Write the data out again exactly, dropping any images it holds.
[start]
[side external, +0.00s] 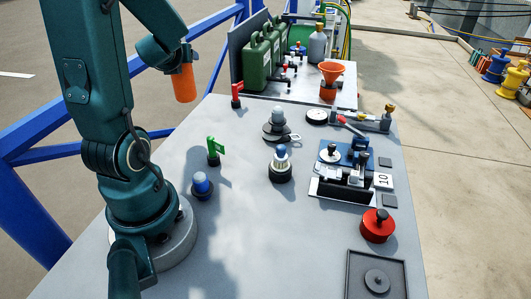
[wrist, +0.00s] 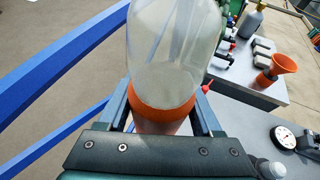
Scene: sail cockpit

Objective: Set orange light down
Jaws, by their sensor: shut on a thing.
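The orange light shows in the side external view as an orange cylinder (side external: 183,84) hanging from my gripper (side external: 172,58), in the air near the far left edge of the grey table (side external: 235,240). In the wrist view the light has a clear dome (wrist: 168,45) and an orange body (wrist: 163,120). My gripper (wrist: 163,103) is shut on the orange body, one finger on each side. The lower end of the light is hidden by the gripper in the wrist view. No surface touches the light in the side external view.
On the table stand a red lever (side external: 236,93), a green lever (side external: 214,150), a blue-topped knob (side external: 202,186) and a red knob (side external: 377,226). Green cans (side external: 256,65) and an orange funnel (side external: 331,72) stand behind. Blue rails (side external: 85,130) run past the table's left side.

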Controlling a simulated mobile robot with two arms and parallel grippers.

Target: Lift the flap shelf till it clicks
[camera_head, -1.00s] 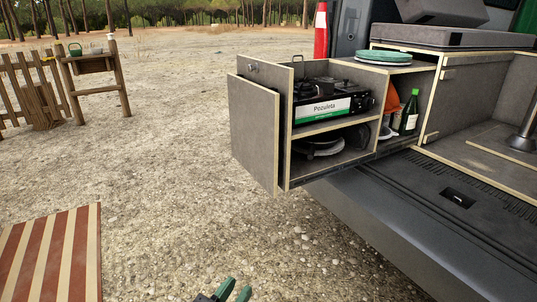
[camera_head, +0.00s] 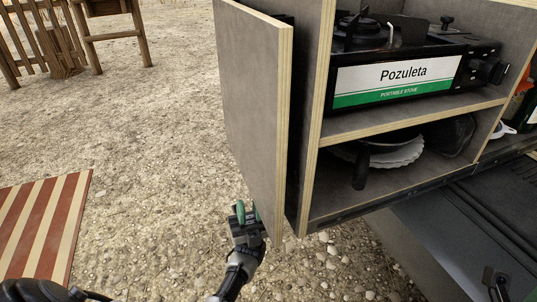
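The flap shelf (camera_head: 254,100) is a grey panel with pale plywood edges. It hangs down upright on the near end of the pull-out kitchen unit (camera_head: 311,130). My left gripper (camera_head: 246,212) with green finger pads is at the flap's lower edge, near its bottom corner. The fingers look open, with a small gap between them. I cannot tell whether they touch the panel. A dark part (camera_head: 496,284) at the lower right looks like my right gripper, but its fingers are unclear.
A portable stove (camera_head: 395,80) sits on the unit's upper shelf, with a pan (camera_head: 385,140) and plates below. The van's dark bumper (camera_head: 440,235) is at the lower right. A striped mat (camera_head: 45,225) lies at the left. Open gravel lies left of the flap.

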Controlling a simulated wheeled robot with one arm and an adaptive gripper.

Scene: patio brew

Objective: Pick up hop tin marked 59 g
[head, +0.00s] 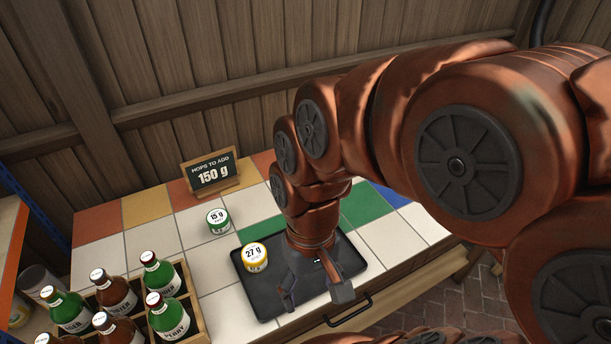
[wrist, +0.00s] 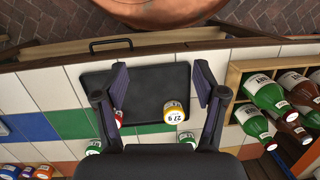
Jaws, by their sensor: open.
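No tin marked 59 g can be read in either view. A yellow-banded tin marked 27 g (head: 255,257) stands on the black tray (head: 250,294); it also shows in the wrist view (wrist: 173,112). A red-banded tin (wrist: 118,119) is partly hidden by a finger in the wrist view, and its mark is unreadable. A green-banded tin marked 15 g (head: 218,221) stands on the tiles behind the tray. Another green-banded tin (wrist: 93,147) has no readable mark. My gripper (head: 315,291) is open and empty above the tray, fingers pointing down.
A chalk sign (head: 211,173) reading "HOPS TO ADD 150 g" stands at the back. A wooden crate (head: 194,306) of bottles is at the front left. Several small tins (wrist: 42,172) show at the lower left of the wrist view. Tiles right of the tray look clear.

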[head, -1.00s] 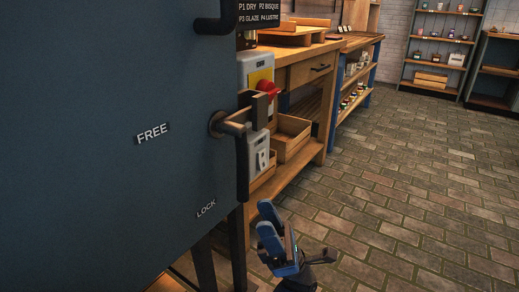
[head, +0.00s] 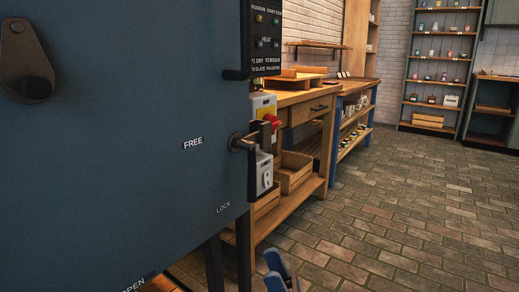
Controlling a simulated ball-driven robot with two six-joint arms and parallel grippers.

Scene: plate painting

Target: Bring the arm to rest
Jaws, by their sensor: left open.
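My left gripper (head: 279,270) shows at the bottom edge of the head view, right of the kiln's legs. Its blue fingers point up over the brick floor and hold nothing that I can see. Most of it is cut off by the frame edge. It is apart from the kiln door (head: 110,160), a large dark blue panel at the left marked FREE, LOCK and OPEN. The dark door handle (head: 241,143) sits on the door's right edge, near the FREE mark. My right gripper is out of view.
A wooden workbench (head: 318,185) with crates (head: 291,172) stands behind the kiln. A switch box with a red knob (head: 271,121) is beside the handle. Shelves (head: 436,62) with small jars stand at the back. The brick floor (head: 420,215) at the right is clear.

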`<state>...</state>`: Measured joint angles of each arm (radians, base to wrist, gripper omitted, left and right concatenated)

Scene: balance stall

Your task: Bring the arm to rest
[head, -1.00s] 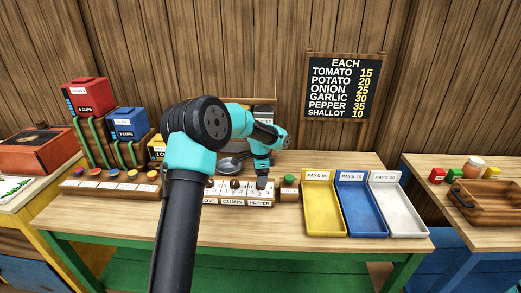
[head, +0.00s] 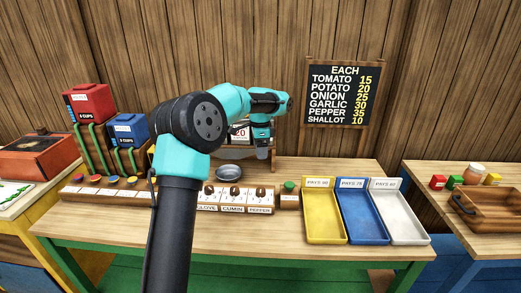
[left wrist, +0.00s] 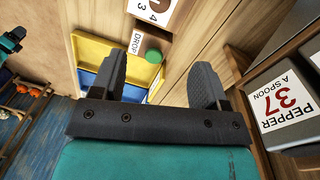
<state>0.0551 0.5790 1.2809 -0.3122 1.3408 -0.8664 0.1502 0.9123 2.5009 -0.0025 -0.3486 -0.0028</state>
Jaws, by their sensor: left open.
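My left arm rises from the bottom of the head view, and its wrist reaches over the back of the table. My left gripper (head: 263,154) points down above the tabletop, near the spice cards. In the left wrist view my left gripper (left wrist: 163,82) has its two dark fingers apart with nothing between them. A green button (left wrist: 153,56) with a DROP label lies beyond the fingers there. My right gripper is in neither view.
The wooden table (head: 110,222) carries a yellow tray (head: 324,236), a blue tray (head: 367,235) and a white tray (head: 405,232) at right. A grey bowl (head: 229,171) sits behind the card row (head: 232,197). A price board (head: 340,92) stands behind.

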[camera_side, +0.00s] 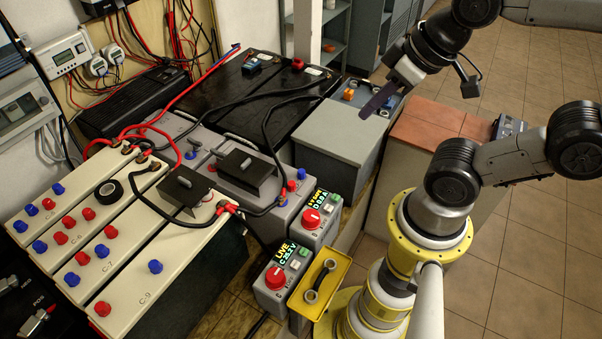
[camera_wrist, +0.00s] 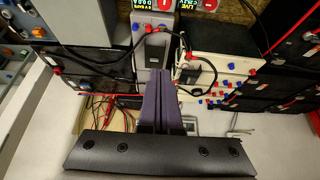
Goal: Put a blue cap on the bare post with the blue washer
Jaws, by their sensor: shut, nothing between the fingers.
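My gripper (camera_side: 364,115) is shut and empty, its dark purple fingers above the grey box (camera_side: 342,130) in the side view. In the wrist view the shut fingers (camera_wrist: 160,75) point toward a grey battery. Blue caps sit beside red ones on the cream batteries, such as a blue cap (camera_side: 155,266) on the front one. Small orange and blue pieces (camera_side: 349,94) lie at the grey box's back edge. I cannot make out a bare post with a blue washer.
Black and red cables (camera_side: 268,125) arch over the batteries. Black covers with handles (camera_side: 246,168) stand on the tops. Two meters with red knobs (camera_side: 275,278) and a yellow tray (camera_side: 340,262) holding a ring-ended tool stand in front. A reddish-topped block (camera_side: 430,125) is at right.

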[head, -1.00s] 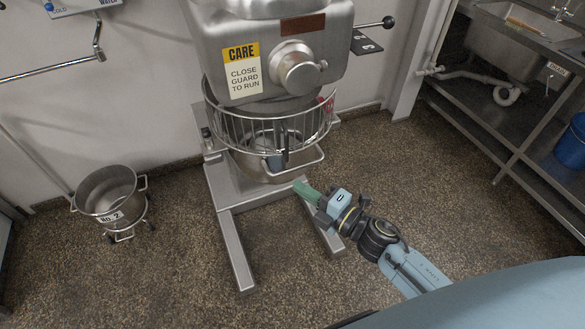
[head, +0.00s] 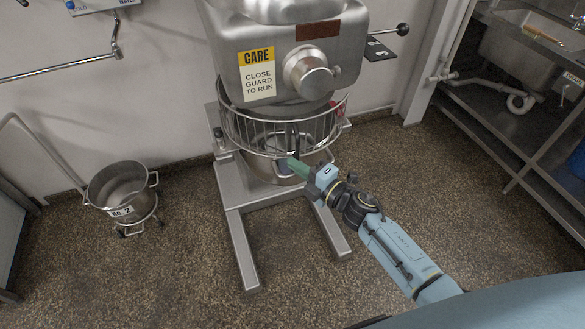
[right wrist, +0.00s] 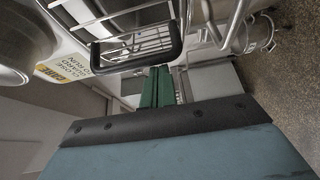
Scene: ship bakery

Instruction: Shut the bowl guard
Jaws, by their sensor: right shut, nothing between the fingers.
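The bowl guard (head: 243,133) is a wire cage below the mixer head, curving around the front above the steel bowl (head: 258,171). I cannot tell whether it is fully shut. In the right wrist view the guard's wires (right wrist: 112,22) carry a black handle (right wrist: 138,50). My right gripper (head: 293,163), with green fingers, is shut and empty. In the head view its tips overlap the bowl's front, just below the guard's lower rim. In the right wrist view the fingers (right wrist: 156,88) lie beside the handle, with a gap showing. My left gripper is out of view.
The mixer (head: 232,60) carries a yellow and white sign (head: 257,75) reading "Close guard to run". Its base legs (head: 240,250) spread over the floor. A second bowl (head: 120,187) stands on a wheeled stand at left. A steel sink bench (head: 520,150) is at right.

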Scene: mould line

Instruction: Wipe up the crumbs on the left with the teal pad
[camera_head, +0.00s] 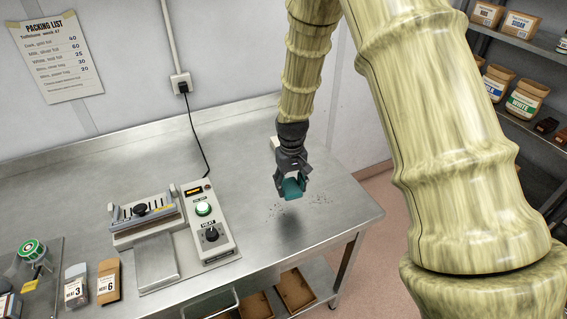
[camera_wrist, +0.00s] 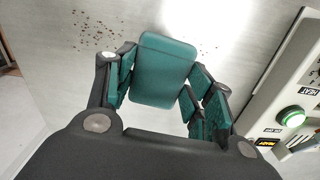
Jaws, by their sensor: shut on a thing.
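My gripper (camera_head: 290,180) is shut on the teal pad (camera_head: 292,188) and holds it above the right part of the steel table, with a shadow on the metal below. In the wrist view the pad (camera_wrist: 165,70) sits between the fingers. Dark crumbs (camera_head: 318,198) lie on the table just right of the gripper, and more crumbs (camera_head: 275,211) lie below and to its left. In the wrist view one crumb patch (camera_wrist: 95,37) is at the upper left and a fainter patch (camera_wrist: 207,46) shows right of the pad.
A heat device (camera_head: 209,222) with a green button and a dial stands left of the gripper, beside a metal press (camera_head: 147,212). Two labelled packets (camera_head: 108,280) lie at the lower left. The steel table (camera_head: 340,219) is bare near its right edge.

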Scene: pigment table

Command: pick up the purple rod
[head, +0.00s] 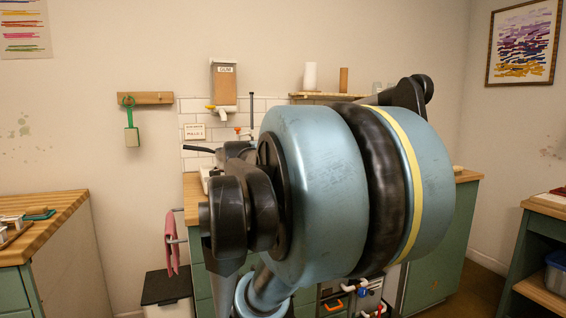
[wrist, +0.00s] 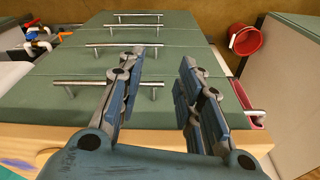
[end]
The response
[side external, +0.00s] 
[wrist, +0.00s] 
Scene: sail cockpit

Objective: Set orange light down
Jaws, by their sensor: shut on a thing.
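The orange light shows in the side external view as an orange cylinder (side external: 183,84) hanging from my gripper (side external: 172,58), in the air near the far left edge of the grey table (side external: 235,240). In the wrist view the light has a clear dome (wrist: 168,45) and an orange body (wrist: 163,120). My gripper (wrist: 163,103) is shut on the orange body, one finger on each side. The lower end of the light is hidden by the gripper in the wrist view. No surface touches the light in the side external view.
On the table stand a red lever (side external: 236,93), a green lever (side external: 214,150), a blue-topped knob (side external: 202,186) and a red knob (side external: 377,226). Green cans (side external: 256,65) and an orange funnel (side external: 331,72) stand behind. Blue rails (side external: 85,130) run past the table's left side.

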Controlling a simulated mobile robot with two arms and parallel grippers.

Target: Lift the flap shelf till it clicks
[camera_head, -1.00s] 
[camera_head, +0.00s] 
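The flap shelf (camera_head: 254,100) is a grey panel with pale plywood edges. It hangs down upright on the near end of the pull-out kitchen unit (camera_head: 311,130). My left gripper (camera_head: 246,212) with green finger pads is at the flap's lower edge, near its bottom corner. The fingers look open, with a small gap between them. I cannot tell whether they touch the panel. A dark part (camera_head: 496,284) at the lower right looks like my right gripper, but its fingers are unclear.
A portable stove (camera_head: 395,80) sits on the unit's upper shelf, with a pan (camera_head: 385,140) and plates below. The van's dark bumper (camera_head: 440,235) is at the lower right. A striped mat (camera_head: 45,225) lies at the left. Open gravel lies left of the flap.

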Controlling a simulated wheeled robot with one arm and an adaptive gripper.

Scene: patio brew

Objective: Pick up hop tin marked 59 g
[head, +0.00s] 
[wrist, +0.00s] 
Jaws, by their sensor: open.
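No tin marked 59 g can be read in either view. A yellow-banded tin marked 27 g (head: 255,257) stands on the black tray (head: 250,294); it also shows in the wrist view (wrist: 173,112). A red-banded tin (wrist: 118,119) is partly hidden by a finger in the wrist view, and its mark is unreadable. A green-banded tin marked 15 g (head: 218,221) stands on the tiles behind the tray. Another green-banded tin (wrist: 93,147) has no readable mark. My gripper (head: 315,291) is open and empty above the tray, fingers pointing down.
A chalk sign (head: 211,173) reading "HOPS TO ADD 150 g" stands at the back. A wooden crate (head: 194,306) of bottles is at the front left. Several small tins (wrist: 42,172) show at the lower left of the wrist view. Tiles right of the tray look clear.

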[head, -1.00s] 
[head, +0.00s] 
Controlling a simulated ball-driven robot with two six-joint arms and parallel grippers.

Scene: plate painting

Target: Bring the arm to rest
Jaws, by their sensor: left open.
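My left gripper (head: 279,270) shows at the bottom edge of the head view, right of the kiln's legs. Its blue fingers point up over the brick floor and hold nothing that I can see. Most of it is cut off by the frame edge. It is apart from the kiln door (head: 110,160), a large dark blue panel at the left marked FREE, LOCK and OPEN. The dark door handle (head: 241,143) sits on the door's right edge, near the FREE mark. My right gripper is out of view.
A wooden workbench (head: 318,185) with crates (head: 291,172) stands behind the kiln. A switch box with a red knob (head: 271,121) is beside the handle. Shelves (head: 436,62) with small jars stand at the back. The brick floor (head: 420,215) at the right is clear.

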`<state>...</state>`: Measured joint angles of each arm (radians, base to wrist, gripper omitted, left and right concatenated)

Scene: balance stall

Your task: Bring the arm to rest
[head, -1.00s] 
[head, +0.00s] 
[left wrist, +0.00s] 
<state>0.0551 0.5790 1.2809 -0.3122 1.3408 -0.8664 0.1502 0.9123 2.5009 -0.0025 -0.3486 -0.0028</state>
Jaws, by their sensor: left open.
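My left arm rises from the bottom of the head view, and its wrist reaches over the back of the table. My left gripper (head: 263,154) points down above the tabletop, near the spice cards. In the left wrist view my left gripper (left wrist: 163,82) has its two dark fingers apart with nothing between them. A green button (left wrist: 153,56) with a DROP label lies beyond the fingers there. My right gripper is in neither view.
The wooden table (head: 110,222) carries a yellow tray (head: 324,236), a blue tray (head: 367,235) and a white tray (head: 405,232) at right. A grey bowl (head: 229,171) sits behind the card row (head: 232,197). A price board (head: 340,92) stands behind.

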[camera_side, +0.00s] 
[camera_wrist, +0.00s] 
Goal: Put a blue cap on the bare post with the blue washer
Jaws, by their sensor: shut, nothing between the fingers.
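My gripper (camera_side: 364,115) is shut and empty, its dark purple fingers above the grey box (camera_side: 342,130) in the side view. In the wrist view the shut fingers (camera_wrist: 160,75) point toward a grey battery. Blue caps sit beside red ones on the cream batteries, such as a blue cap (camera_side: 155,266) on the front one. Small orange and blue pieces (camera_side: 349,94) lie at the grey box's back edge. I cannot make out a bare post with a blue washer.
Black and red cables (camera_side: 268,125) arch over the batteries. Black covers with handles (camera_side: 246,168) stand on the tops. Two meters with red knobs (camera_side: 275,278) and a yellow tray (camera_side: 340,262) holding a ring-ended tool stand in front. A reddish-topped block (camera_side: 430,125) is at right.

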[head, -1.00s] 
[head, +0.00s] 
[right wrist, +0.00s] 
Scene: ship bakery

Instruction: Shut the bowl guard
Jaws, by their sensor: right shut, nothing between the fingers.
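The bowl guard (head: 243,133) is a wire cage below the mixer head, curving around the front above the steel bowl (head: 258,171). I cannot tell whether it is fully shut. In the right wrist view the guard's wires (right wrist: 112,22) carry a black handle (right wrist: 138,50). My right gripper (head: 293,163), with green fingers, is shut and empty. In the head view its tips overlap the bowl's front, just below the guard's lower rim. In the right wrist view the fingers (right wrist: 156,88) lie beside the handle, with a gap showing. My left gripper is out of view.
The mixer (head: 232,60) carries a yellow and white sign (head: 257,75) reading "Close guard to run". Its base legs (head: 240,250) spread over the floor. A second bowl (head: 120,187) stands on a wheeled stand at left. A steel sink bench (head: 520,150) is at right.

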Scene: mould line

Instruction: Wipe up the crumbs on the left with the teal pad
[camera_head, +0.00s] 
[camera_wrist, +0.00s] 
Jaws, by their sensor: shut on a thing.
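My gripper (camera_head: 290,180) is shut on the teal pad (camera_head: 292,188) and holds it above the right part of the steel table, with a shadow on the metal below. In the wrist view the pad (camera_wrist: 165,70) sits between the fingers. Dark crumbs (camera_head: 318,198) lie on the table just right of the gripper, and more crumbs (camera_head: 275,211) lie below and to its left. In the wrist view one crumb patch (camera_wrist: 95,37) is at the upper left and a fainter patch (camera_wrist: 207,46) shows right of the pad.
A heat device (camera_head: 209,222) with a green button and a dial stands left of the gripper, beside a metal press (camera_head: 147,212). Two labelled packets (camera_head: 108,280) lie at the lower left. The steel table (camera_head: 340,219) is bare near its right edge.

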Scene: pigment table

Command: pick up the purple rod
[head, +0.00s] 
[wrist, +0.00s] 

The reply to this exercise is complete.